Michael Fallon (photo courtesy of the author)

TWO WEEKS BEFORE THE GREAT AMERICAN ARTIST Robert Rauschenberg passed away at age 82 this past May, a group of seven young people, all of them one-quarter of the artist’s age, stood in front of an audience of about 100 at the 2008 Mpls-St. Paul International Film Festival (M-SPIFF). The occasion was the screening of a film, Disconnected, that the group had made for a class on documentary film at Carleton College in nearby Northfield. As I listened to these kids answer questions from the audience about their film, several subtexts to the event came to mind.

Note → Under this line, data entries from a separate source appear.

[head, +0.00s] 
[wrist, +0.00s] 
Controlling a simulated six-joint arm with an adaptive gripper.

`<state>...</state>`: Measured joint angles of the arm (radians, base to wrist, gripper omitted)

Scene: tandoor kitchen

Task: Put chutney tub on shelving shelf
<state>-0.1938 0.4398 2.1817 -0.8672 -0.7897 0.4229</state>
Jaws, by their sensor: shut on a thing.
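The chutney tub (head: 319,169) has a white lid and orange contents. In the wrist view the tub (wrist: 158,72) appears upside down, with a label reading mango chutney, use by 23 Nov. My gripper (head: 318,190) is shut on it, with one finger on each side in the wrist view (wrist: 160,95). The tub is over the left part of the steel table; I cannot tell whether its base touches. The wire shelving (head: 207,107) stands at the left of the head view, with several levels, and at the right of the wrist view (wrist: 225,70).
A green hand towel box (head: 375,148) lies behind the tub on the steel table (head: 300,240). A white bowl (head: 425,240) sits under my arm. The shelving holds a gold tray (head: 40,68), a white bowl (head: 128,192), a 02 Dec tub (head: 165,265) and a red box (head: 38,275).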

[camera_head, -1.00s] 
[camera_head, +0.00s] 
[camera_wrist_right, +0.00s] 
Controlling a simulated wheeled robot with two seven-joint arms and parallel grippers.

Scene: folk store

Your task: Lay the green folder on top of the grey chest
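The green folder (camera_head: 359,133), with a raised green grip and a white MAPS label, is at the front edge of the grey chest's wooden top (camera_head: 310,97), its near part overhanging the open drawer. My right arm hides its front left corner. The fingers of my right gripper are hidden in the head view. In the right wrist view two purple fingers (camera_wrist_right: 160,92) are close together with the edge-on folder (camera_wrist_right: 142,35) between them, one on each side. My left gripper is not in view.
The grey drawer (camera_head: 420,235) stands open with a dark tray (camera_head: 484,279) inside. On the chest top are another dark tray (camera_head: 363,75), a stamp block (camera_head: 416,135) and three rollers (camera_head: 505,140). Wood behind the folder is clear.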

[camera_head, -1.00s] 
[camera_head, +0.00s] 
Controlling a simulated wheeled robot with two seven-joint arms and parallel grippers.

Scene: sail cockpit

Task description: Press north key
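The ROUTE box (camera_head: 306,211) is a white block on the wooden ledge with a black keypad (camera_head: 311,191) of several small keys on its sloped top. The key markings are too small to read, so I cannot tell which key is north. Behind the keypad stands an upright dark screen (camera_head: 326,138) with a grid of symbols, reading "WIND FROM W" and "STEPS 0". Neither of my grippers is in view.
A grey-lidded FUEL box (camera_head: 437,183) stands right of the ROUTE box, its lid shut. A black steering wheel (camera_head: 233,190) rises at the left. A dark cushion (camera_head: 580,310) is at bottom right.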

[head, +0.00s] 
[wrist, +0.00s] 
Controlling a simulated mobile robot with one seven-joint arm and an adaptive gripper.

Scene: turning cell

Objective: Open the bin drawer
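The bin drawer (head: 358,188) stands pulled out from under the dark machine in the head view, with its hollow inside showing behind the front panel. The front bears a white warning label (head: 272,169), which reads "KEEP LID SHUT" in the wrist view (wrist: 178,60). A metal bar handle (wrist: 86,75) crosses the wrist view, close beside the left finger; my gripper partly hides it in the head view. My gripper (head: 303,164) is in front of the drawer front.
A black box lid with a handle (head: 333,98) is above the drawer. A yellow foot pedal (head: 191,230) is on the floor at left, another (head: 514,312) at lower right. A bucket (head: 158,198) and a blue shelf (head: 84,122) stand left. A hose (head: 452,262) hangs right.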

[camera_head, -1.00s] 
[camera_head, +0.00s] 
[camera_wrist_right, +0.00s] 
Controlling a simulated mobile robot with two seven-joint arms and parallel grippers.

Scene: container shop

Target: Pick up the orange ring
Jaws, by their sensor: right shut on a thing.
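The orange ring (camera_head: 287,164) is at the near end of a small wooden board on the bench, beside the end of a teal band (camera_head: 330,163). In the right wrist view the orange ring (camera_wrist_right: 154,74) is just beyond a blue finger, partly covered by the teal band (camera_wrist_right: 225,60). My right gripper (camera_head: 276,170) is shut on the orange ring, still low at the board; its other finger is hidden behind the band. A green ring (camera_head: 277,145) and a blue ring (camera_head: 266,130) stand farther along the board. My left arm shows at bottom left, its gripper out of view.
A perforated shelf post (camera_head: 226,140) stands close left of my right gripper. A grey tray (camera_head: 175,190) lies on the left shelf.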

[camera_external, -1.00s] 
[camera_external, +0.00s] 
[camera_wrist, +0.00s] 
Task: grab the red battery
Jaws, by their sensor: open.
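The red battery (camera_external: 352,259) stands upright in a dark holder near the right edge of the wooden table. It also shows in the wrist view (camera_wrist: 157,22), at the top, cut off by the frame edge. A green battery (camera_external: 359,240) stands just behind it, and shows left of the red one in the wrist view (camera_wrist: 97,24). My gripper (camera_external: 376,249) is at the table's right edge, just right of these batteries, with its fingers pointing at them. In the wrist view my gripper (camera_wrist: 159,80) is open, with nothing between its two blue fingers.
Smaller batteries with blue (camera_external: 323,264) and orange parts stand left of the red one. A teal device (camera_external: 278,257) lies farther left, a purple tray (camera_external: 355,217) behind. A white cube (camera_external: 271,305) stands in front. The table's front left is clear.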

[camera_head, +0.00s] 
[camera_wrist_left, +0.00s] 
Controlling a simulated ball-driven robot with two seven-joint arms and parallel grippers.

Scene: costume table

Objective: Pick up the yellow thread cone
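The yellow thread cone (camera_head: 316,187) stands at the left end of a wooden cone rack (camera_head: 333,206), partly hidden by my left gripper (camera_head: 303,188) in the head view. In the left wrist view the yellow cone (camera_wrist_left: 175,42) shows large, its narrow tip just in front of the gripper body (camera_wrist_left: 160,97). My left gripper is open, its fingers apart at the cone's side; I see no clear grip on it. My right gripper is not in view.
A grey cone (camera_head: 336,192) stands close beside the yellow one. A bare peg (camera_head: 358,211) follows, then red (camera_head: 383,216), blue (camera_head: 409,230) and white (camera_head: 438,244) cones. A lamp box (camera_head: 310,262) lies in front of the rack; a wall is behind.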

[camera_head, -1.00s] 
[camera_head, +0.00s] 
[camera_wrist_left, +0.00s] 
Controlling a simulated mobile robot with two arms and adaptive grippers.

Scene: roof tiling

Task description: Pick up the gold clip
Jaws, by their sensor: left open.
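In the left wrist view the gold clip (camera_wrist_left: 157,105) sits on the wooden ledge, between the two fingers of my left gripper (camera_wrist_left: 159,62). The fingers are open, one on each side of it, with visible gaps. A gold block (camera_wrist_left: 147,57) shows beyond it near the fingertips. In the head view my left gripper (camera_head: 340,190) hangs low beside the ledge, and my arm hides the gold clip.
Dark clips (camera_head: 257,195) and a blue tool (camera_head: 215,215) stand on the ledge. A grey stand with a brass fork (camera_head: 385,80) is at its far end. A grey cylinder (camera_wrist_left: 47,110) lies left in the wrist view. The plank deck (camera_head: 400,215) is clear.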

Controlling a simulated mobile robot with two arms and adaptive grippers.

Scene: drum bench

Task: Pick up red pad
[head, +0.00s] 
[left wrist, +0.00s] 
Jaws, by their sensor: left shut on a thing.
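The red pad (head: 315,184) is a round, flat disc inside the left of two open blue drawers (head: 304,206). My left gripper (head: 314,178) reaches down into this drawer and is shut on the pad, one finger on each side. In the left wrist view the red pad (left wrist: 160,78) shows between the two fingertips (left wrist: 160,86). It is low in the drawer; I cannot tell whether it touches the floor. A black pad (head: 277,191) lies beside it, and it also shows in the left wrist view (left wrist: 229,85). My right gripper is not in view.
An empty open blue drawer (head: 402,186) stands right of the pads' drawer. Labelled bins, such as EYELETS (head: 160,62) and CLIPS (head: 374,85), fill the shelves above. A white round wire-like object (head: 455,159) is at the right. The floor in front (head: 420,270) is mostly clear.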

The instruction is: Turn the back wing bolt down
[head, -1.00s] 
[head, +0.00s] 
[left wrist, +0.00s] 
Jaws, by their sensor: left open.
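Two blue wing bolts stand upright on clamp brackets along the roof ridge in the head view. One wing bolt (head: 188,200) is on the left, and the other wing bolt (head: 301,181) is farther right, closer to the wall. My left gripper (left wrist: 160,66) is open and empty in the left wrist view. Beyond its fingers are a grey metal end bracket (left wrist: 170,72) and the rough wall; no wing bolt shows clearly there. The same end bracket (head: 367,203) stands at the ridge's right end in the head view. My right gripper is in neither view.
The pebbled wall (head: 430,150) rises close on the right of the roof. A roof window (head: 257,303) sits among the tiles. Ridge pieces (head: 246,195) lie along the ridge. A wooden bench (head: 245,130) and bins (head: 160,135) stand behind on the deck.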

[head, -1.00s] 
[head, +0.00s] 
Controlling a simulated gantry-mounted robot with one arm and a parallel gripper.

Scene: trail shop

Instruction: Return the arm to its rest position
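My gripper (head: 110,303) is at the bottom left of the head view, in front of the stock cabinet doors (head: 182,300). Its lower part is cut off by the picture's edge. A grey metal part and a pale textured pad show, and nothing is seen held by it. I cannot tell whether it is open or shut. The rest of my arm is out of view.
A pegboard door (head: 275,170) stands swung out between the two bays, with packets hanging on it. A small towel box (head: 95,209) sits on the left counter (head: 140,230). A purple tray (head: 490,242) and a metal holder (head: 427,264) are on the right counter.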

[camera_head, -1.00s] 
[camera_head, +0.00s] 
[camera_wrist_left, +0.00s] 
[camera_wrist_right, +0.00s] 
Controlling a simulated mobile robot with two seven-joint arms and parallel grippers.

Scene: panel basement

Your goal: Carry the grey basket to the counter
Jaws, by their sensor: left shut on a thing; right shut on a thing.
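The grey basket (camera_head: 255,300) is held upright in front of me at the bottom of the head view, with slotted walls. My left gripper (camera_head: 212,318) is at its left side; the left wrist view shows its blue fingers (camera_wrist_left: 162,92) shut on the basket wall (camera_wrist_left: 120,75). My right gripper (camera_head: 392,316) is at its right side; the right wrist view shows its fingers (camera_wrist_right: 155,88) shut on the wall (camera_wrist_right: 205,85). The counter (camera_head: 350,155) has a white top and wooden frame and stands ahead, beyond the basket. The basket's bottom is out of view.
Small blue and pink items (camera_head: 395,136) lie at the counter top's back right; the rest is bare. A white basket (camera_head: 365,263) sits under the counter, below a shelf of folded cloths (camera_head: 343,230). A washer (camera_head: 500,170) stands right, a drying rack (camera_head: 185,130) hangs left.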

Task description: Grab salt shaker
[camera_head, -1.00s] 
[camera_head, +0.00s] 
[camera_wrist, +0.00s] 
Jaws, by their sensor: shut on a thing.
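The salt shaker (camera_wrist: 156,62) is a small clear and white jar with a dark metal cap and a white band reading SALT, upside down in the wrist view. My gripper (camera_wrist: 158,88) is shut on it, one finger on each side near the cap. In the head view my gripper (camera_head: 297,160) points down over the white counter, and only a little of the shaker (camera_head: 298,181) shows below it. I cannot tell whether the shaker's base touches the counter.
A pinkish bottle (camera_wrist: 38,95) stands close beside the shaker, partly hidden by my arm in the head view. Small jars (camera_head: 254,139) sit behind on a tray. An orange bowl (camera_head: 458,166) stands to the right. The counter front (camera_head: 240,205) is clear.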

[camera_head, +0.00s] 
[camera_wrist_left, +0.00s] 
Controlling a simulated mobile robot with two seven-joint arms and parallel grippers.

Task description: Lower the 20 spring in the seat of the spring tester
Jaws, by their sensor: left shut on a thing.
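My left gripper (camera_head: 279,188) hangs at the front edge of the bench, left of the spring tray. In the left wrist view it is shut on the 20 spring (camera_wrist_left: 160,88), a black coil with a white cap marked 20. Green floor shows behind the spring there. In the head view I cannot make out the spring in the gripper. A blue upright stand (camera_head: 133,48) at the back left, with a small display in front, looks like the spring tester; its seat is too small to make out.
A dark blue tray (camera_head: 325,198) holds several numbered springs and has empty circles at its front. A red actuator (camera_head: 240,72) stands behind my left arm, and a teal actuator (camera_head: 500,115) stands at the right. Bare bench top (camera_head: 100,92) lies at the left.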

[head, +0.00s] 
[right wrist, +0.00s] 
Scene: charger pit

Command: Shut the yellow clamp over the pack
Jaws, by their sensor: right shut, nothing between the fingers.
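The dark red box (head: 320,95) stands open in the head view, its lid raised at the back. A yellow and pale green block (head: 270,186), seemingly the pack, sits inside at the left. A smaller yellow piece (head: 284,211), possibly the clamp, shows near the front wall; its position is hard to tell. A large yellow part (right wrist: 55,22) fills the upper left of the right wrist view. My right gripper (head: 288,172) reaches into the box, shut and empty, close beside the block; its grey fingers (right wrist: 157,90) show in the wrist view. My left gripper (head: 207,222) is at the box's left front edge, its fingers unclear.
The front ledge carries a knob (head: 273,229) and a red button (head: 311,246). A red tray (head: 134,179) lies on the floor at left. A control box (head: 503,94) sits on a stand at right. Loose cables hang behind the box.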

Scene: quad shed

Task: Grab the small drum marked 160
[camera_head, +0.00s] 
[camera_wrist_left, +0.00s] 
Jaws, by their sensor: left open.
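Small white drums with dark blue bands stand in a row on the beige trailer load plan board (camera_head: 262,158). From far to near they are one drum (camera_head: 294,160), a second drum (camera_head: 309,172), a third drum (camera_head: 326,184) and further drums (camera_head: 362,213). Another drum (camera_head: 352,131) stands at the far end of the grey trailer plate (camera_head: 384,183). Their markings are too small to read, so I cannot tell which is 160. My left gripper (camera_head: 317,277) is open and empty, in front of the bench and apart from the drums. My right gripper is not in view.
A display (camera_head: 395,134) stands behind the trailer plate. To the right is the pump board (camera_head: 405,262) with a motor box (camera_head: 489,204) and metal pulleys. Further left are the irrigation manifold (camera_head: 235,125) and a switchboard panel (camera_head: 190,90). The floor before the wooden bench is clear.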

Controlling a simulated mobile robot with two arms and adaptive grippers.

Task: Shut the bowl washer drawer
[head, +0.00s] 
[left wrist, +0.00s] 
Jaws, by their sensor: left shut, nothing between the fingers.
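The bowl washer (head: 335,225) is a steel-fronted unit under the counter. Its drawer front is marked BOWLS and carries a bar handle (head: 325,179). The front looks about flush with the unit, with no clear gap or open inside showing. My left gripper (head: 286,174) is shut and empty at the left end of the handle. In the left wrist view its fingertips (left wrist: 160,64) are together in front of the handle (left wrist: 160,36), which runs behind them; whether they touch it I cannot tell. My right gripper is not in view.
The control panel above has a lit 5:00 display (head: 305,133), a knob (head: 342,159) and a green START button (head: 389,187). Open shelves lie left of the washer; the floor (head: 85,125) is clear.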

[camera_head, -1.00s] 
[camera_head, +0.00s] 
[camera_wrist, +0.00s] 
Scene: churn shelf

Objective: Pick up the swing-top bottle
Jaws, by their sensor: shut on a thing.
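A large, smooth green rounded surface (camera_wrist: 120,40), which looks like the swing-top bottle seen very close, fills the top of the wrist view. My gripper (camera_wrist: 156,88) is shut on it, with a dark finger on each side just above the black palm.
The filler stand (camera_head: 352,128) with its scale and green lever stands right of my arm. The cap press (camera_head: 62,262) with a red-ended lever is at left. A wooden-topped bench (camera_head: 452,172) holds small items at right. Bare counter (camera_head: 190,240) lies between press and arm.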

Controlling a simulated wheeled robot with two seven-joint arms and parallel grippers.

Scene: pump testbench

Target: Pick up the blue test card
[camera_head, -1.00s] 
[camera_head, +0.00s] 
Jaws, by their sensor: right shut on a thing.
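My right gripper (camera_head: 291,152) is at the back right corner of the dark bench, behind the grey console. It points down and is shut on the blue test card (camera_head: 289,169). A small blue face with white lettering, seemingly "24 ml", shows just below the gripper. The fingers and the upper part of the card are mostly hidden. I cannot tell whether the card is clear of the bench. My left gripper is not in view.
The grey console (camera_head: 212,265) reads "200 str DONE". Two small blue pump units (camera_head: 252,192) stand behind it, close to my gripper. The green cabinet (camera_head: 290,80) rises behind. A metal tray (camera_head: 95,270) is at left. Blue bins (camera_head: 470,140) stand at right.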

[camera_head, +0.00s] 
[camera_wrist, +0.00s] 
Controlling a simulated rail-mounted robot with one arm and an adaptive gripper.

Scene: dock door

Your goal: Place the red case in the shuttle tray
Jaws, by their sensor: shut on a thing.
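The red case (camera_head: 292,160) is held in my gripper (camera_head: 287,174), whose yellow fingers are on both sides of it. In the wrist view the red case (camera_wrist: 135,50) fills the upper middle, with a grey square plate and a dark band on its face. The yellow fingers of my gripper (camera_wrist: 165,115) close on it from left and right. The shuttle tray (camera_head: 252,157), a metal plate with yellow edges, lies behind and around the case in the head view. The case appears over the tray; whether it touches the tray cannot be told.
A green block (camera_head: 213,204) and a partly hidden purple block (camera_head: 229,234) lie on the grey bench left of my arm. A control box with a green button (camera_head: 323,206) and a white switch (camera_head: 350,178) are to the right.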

First, it was odd that these students from blink-and-miss-it Carleton were, for the most part, calmer and more relaxed—smug almost—than any twenty-year-old has a right to be in front of such a large audience. This is especially true considering the event, a notable international film festival, was older—at 26 years—than these kids were. But then, this may not be so unusual after all, given the numerous reports from those in-the-know which suggest that most kids of this age—those of the so-called Generation Y, born after about 1980—have come to believe that attention and fame is their very due. According to a 2006 survey by the Pew Research Center, 51% of 18- to 25-year-olds identified “to be famous” as one of their top two goals. This was above “to help people who need help” (30%), “to be leaders in their community” (22%), and “to become more spiritual” (10%), but behind the number one choice (“to get rich,” 81%).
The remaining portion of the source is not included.